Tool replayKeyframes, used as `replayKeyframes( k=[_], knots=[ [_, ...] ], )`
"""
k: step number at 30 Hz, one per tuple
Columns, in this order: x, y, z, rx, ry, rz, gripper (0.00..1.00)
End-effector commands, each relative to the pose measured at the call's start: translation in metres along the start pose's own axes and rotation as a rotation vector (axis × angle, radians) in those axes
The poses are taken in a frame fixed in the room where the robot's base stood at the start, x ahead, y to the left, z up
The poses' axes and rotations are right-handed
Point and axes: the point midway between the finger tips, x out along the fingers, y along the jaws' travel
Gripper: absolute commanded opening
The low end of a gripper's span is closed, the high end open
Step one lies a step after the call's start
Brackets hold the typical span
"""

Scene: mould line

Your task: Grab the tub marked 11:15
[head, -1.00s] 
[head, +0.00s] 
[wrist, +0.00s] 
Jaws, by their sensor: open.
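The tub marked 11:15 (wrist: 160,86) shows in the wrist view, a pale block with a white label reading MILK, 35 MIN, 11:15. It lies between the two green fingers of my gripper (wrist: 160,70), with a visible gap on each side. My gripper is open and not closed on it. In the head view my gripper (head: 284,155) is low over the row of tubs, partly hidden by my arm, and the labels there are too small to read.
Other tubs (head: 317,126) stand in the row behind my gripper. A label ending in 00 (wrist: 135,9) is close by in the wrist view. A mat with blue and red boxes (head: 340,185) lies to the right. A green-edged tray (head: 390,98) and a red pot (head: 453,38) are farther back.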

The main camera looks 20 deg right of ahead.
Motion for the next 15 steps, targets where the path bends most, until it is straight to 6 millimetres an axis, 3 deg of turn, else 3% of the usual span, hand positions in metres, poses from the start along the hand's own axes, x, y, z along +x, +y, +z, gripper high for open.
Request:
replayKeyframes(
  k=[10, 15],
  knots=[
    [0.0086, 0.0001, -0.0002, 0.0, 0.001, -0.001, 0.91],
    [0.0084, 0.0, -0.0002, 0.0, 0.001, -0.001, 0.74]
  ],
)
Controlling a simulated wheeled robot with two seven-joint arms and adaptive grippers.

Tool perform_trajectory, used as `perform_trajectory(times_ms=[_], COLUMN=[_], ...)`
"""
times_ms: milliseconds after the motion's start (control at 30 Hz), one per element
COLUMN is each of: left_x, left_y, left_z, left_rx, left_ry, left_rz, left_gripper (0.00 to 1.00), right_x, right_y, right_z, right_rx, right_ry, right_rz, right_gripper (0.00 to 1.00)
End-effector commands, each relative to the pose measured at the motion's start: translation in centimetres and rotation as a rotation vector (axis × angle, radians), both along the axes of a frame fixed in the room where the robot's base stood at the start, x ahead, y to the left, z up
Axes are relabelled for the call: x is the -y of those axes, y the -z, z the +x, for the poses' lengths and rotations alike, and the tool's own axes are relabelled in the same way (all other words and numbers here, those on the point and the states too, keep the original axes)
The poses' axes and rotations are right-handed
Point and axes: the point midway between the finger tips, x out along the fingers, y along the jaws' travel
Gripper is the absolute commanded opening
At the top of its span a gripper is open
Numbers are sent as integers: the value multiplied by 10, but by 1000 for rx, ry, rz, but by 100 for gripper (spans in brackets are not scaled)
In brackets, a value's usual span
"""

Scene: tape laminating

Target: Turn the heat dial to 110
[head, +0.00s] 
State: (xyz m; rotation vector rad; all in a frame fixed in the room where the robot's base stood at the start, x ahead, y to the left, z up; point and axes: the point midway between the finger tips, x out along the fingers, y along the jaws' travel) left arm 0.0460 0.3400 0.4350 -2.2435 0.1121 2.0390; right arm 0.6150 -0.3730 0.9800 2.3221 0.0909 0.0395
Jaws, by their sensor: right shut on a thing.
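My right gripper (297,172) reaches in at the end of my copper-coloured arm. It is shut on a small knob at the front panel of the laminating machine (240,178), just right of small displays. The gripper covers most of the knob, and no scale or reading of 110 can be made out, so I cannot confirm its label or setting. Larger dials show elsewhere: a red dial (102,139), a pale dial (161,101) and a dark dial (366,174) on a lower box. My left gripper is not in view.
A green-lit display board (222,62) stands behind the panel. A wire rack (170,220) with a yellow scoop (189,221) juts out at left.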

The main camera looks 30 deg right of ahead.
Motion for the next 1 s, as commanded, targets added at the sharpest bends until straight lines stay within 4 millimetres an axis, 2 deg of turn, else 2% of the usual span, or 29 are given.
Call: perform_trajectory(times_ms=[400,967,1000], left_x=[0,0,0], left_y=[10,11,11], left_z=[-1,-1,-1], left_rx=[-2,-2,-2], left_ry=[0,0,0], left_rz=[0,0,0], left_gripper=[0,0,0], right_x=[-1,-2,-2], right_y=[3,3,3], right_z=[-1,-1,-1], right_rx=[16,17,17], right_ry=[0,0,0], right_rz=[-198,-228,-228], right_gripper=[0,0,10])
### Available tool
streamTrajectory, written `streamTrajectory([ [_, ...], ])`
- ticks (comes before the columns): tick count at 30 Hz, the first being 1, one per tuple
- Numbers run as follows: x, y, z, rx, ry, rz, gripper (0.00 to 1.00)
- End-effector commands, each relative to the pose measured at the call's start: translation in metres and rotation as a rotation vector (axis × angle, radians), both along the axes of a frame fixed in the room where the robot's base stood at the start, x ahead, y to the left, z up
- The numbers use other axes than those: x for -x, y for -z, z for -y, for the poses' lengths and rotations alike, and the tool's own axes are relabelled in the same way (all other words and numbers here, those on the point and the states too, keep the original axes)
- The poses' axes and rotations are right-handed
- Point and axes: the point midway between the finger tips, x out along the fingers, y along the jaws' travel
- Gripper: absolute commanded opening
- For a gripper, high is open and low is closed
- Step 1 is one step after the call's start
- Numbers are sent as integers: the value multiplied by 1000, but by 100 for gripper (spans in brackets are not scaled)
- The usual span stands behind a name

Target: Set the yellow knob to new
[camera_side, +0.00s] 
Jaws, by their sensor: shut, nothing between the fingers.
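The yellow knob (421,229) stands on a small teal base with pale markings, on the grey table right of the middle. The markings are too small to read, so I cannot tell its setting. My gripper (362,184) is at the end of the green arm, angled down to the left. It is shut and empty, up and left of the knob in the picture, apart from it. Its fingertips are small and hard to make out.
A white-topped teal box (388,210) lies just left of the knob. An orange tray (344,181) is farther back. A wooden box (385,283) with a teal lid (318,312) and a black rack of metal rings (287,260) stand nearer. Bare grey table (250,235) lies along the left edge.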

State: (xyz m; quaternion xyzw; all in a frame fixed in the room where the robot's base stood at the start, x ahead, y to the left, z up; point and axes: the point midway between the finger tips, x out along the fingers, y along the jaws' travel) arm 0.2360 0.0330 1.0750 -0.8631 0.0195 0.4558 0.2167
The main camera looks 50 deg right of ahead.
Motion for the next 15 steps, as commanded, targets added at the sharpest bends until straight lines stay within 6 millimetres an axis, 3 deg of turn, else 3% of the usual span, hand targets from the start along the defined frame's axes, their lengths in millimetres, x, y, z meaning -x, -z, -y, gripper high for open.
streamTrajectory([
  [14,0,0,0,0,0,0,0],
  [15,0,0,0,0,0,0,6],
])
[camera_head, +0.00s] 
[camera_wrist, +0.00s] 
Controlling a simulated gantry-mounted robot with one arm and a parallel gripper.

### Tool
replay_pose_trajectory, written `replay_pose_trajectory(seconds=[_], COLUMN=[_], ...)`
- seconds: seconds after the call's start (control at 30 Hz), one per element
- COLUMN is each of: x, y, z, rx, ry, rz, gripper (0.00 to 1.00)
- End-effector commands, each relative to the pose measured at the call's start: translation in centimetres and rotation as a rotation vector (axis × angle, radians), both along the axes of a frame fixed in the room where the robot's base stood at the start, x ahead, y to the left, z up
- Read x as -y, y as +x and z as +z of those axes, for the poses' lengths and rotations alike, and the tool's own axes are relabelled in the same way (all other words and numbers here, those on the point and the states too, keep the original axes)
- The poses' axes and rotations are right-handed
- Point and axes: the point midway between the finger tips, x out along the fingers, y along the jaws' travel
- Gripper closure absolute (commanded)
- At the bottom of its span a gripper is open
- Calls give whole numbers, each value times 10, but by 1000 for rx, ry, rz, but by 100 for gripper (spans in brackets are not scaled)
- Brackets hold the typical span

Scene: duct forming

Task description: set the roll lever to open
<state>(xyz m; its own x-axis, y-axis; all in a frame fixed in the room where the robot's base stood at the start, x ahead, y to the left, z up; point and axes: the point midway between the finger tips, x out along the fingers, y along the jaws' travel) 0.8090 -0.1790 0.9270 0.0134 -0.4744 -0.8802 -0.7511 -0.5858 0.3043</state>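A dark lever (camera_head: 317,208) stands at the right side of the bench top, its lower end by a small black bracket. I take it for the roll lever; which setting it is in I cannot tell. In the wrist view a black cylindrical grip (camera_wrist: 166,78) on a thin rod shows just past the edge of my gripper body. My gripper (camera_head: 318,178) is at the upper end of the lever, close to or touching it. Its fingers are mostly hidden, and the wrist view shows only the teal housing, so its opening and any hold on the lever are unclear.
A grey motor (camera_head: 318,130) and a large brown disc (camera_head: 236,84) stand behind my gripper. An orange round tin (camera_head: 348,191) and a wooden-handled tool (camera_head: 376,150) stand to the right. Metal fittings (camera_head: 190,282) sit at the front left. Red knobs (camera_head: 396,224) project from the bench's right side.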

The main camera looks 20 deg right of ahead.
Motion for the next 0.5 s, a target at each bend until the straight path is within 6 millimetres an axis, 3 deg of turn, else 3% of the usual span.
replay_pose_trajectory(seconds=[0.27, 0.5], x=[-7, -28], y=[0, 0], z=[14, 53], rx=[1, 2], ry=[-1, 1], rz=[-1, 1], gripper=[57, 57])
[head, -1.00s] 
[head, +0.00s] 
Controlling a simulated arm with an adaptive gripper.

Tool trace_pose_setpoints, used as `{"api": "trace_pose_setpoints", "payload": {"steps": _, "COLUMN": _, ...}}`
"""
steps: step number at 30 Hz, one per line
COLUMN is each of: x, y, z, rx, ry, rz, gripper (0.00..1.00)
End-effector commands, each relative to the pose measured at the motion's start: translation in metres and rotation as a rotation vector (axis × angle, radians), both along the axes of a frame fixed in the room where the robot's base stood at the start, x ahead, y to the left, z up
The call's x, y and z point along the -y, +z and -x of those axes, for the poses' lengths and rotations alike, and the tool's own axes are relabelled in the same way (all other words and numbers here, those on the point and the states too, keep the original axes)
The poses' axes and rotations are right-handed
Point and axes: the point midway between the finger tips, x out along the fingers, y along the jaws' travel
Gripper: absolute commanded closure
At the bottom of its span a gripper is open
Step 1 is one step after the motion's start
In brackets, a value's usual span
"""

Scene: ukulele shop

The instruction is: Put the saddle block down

-*-

In the listing above, find the line containing "State: (xyz m; quaternion" and the line containing "The main camera looks 50 deg right of ahead.", then repeat those two lines and everything between them exactly.

Written response:
State: (xyz m; quaternion xyzw; all in a frame fixed in the room where the robot's base stood at the start, x ahead, y to the left, z up; point and axes: the point midway between the finger tips, x out along the fingers, y along the jaws' travel) arm 0.2360 0.0330 1.0750 -0.8631 0.0195 0.4558 0.2167
The main camera looks 50 deg right of ahead.

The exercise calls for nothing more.